+++ DATA EXTRACT

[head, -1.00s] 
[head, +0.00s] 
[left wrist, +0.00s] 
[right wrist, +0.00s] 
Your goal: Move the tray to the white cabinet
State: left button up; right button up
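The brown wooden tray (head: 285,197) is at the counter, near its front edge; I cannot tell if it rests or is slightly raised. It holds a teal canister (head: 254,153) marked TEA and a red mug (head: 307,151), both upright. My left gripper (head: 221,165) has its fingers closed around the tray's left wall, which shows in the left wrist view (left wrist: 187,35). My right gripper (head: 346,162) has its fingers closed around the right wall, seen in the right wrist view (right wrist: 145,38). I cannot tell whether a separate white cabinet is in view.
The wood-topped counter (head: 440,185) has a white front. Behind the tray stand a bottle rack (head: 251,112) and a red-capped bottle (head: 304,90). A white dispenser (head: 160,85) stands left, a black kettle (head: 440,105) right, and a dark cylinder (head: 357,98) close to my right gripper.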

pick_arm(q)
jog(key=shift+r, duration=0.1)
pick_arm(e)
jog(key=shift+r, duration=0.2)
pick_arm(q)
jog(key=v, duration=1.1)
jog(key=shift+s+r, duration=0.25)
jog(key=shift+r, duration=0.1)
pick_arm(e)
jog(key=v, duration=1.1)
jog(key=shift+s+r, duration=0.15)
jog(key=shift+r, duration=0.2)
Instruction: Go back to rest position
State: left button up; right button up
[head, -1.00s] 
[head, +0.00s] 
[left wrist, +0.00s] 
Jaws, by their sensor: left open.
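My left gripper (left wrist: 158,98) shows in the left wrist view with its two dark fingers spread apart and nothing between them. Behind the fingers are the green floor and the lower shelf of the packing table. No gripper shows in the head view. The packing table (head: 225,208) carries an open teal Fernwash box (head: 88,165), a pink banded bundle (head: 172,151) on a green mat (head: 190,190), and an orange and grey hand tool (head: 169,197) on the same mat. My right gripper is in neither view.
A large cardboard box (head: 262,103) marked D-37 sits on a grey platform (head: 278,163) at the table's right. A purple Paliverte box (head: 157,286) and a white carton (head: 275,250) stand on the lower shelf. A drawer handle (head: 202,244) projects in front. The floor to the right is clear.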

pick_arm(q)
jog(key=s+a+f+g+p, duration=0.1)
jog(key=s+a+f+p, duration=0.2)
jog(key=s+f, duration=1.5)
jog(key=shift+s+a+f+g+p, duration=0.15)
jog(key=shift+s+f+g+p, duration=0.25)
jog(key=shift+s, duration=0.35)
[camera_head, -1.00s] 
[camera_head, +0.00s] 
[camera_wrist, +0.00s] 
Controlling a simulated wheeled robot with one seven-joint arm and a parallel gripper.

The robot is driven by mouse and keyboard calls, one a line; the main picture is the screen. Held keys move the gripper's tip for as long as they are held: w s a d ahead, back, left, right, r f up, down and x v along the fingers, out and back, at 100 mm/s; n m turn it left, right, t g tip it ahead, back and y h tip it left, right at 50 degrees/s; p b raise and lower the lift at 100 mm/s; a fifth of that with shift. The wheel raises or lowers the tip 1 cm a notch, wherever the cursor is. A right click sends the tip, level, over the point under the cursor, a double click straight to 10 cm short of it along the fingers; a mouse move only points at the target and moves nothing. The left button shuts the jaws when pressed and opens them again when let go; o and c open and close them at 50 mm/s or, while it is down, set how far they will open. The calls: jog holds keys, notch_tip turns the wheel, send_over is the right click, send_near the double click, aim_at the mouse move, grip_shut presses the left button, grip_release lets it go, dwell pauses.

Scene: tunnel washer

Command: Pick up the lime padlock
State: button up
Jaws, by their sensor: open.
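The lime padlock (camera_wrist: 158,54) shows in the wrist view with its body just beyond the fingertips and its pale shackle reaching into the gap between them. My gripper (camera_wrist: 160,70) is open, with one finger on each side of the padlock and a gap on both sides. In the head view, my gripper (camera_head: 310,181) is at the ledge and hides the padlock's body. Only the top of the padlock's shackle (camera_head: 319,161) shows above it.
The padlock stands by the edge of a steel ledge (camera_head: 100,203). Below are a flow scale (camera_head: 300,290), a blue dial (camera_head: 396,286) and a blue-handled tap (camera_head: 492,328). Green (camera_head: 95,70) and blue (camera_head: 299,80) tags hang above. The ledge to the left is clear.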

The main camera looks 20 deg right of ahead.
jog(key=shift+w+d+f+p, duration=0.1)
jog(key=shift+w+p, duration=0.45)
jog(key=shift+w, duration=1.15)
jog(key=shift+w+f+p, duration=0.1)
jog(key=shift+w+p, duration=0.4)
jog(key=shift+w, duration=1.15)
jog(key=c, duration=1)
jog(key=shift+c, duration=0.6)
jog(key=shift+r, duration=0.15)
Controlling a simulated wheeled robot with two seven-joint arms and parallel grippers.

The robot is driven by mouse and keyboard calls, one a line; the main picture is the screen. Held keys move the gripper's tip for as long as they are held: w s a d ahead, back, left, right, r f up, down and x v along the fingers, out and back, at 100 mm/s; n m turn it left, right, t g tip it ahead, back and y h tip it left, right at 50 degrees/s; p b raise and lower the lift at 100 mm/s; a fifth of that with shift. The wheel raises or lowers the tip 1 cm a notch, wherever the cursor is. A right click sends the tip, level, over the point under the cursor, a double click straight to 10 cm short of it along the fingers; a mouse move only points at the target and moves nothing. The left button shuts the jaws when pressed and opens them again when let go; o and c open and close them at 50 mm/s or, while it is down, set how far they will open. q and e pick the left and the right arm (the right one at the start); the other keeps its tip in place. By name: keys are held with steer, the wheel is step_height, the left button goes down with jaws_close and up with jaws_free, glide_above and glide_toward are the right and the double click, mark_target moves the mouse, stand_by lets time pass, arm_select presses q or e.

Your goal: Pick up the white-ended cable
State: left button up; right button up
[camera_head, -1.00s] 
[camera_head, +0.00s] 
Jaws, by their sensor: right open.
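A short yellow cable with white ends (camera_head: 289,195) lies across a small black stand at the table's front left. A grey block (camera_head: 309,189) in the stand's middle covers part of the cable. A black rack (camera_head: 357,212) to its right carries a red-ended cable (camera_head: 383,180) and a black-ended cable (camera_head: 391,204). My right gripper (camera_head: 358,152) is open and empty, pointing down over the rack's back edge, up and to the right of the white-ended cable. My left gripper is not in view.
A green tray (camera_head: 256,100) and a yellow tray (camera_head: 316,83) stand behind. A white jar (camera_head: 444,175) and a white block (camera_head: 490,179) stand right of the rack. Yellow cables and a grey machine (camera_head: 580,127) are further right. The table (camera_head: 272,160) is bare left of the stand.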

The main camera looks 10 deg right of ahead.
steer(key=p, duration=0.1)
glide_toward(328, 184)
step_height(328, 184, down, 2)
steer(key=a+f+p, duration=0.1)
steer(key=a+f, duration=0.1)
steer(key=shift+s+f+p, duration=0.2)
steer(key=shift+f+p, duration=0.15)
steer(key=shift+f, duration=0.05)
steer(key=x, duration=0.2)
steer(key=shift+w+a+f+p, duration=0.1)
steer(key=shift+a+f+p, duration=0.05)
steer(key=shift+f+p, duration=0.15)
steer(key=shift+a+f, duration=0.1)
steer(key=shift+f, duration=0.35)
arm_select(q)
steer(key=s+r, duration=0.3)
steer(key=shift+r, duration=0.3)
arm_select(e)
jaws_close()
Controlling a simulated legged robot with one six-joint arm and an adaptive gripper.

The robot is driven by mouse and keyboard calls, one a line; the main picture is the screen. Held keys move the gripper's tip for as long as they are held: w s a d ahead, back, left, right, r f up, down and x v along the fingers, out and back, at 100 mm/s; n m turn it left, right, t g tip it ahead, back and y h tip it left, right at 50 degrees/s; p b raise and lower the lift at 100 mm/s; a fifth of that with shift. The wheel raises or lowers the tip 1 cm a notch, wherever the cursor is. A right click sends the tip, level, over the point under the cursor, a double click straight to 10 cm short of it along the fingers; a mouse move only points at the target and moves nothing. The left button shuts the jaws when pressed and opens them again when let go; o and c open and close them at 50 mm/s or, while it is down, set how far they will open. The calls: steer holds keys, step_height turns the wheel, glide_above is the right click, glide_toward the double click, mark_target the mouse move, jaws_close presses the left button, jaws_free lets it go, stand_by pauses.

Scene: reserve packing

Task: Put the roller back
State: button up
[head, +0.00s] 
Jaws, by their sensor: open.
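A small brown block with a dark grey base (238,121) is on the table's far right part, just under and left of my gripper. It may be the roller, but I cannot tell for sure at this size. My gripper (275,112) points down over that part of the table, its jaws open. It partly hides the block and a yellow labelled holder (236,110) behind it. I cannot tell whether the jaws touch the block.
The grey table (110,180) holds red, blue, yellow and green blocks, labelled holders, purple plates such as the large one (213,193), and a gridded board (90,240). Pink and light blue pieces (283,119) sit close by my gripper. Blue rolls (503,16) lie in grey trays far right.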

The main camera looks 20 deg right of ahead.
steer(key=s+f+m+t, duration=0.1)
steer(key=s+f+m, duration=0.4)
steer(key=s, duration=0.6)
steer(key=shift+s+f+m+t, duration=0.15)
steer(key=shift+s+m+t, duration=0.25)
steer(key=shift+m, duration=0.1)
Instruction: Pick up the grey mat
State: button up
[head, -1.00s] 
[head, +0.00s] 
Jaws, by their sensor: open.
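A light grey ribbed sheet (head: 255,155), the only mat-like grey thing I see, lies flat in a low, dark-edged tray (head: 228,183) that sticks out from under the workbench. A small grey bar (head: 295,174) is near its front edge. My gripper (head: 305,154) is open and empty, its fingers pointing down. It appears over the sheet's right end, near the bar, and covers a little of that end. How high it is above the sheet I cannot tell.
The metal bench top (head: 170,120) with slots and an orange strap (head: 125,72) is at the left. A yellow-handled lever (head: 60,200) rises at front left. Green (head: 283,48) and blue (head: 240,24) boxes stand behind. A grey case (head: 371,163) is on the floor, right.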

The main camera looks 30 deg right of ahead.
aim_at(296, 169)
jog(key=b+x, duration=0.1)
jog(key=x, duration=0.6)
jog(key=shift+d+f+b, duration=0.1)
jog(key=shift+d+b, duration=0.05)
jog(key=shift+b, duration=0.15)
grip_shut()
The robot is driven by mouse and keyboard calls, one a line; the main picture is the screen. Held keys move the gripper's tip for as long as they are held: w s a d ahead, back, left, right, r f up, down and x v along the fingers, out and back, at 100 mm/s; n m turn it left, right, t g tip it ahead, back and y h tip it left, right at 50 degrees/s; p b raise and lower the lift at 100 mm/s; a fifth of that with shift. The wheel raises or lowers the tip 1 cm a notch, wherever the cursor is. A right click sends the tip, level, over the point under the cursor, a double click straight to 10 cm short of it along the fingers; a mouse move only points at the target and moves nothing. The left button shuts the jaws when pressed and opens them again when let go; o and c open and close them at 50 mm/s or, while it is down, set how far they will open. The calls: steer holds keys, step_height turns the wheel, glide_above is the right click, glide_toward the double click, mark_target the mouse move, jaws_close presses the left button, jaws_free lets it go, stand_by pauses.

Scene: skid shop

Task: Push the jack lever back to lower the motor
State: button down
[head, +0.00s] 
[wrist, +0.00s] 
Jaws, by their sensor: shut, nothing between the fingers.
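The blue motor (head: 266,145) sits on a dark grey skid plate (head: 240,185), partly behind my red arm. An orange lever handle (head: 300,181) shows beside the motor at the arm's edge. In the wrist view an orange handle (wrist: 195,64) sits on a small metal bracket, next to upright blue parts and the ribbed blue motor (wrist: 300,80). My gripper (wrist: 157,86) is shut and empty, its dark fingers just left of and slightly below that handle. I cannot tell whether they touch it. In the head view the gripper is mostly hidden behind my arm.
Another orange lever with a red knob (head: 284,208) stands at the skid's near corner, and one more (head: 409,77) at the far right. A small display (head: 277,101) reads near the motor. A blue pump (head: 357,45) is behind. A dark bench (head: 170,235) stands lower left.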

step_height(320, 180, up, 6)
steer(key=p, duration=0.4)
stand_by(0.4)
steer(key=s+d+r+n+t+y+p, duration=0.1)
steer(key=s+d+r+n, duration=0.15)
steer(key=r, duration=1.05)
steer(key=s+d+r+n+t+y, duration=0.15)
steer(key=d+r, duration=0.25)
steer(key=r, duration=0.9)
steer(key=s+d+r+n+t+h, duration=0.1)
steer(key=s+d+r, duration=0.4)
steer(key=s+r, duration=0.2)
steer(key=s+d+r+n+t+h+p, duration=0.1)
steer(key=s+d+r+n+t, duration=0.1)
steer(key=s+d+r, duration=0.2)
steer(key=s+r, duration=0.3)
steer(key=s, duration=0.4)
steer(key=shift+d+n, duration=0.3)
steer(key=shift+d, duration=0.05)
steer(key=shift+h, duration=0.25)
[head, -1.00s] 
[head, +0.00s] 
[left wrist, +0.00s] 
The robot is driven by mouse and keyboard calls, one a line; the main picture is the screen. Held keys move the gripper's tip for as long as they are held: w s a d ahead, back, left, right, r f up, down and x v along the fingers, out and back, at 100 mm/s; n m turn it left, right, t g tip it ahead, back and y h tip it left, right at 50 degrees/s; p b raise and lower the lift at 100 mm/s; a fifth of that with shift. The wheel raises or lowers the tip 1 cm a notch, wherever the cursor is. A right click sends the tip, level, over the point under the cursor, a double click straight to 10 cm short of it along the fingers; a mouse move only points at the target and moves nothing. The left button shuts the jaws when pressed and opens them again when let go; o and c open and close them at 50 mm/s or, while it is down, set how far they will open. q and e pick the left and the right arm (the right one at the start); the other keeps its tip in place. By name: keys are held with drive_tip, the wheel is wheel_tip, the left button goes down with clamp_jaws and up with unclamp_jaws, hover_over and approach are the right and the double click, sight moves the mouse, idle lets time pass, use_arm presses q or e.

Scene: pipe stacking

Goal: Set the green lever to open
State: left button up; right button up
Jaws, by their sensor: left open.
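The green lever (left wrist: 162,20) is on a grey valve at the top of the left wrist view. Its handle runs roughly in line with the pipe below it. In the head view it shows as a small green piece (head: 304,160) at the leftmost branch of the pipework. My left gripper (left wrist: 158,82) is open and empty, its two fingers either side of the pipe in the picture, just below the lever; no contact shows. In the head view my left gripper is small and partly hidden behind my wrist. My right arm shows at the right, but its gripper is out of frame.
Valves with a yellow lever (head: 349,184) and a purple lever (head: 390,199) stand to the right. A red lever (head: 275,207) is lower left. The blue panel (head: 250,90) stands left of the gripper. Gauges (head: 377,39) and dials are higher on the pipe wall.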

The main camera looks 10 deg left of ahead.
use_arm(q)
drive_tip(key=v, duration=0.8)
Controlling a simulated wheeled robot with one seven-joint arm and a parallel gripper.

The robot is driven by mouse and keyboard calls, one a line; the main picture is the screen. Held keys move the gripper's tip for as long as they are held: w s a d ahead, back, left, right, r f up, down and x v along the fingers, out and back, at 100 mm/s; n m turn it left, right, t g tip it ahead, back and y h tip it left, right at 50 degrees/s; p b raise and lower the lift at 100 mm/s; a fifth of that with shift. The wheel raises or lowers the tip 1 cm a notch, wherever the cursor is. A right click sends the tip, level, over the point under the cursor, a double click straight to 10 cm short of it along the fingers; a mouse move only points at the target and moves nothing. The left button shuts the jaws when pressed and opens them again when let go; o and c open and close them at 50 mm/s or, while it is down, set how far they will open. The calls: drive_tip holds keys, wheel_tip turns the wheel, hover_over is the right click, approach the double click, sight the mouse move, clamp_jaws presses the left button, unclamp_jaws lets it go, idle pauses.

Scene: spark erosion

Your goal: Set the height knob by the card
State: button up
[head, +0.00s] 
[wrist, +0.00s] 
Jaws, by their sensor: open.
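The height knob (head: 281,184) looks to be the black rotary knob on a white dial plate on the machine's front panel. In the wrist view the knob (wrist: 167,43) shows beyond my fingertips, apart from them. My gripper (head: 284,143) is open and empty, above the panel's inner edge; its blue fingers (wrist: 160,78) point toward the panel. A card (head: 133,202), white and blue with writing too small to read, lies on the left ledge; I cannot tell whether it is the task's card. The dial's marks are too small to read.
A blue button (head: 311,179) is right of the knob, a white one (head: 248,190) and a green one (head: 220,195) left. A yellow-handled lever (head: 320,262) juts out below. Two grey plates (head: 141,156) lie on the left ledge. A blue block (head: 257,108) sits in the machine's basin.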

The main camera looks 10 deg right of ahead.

++++++

→ **YOUR GOAL**: Collect each line above holding the string "joint".

→ **FULL RESPONSE**:
Controlling a simulated wheeled robot with one seven-joint arm and a parallel gripper.
Controlling a simulated wheeled robot with two seven-joint arms and parallel grippers.
Controlling a simulated legged robot with one six-joint arm and an adaptive gripper.
Controlling a simulated wheeled robot with one seven-joint arm and a parallel gripper.

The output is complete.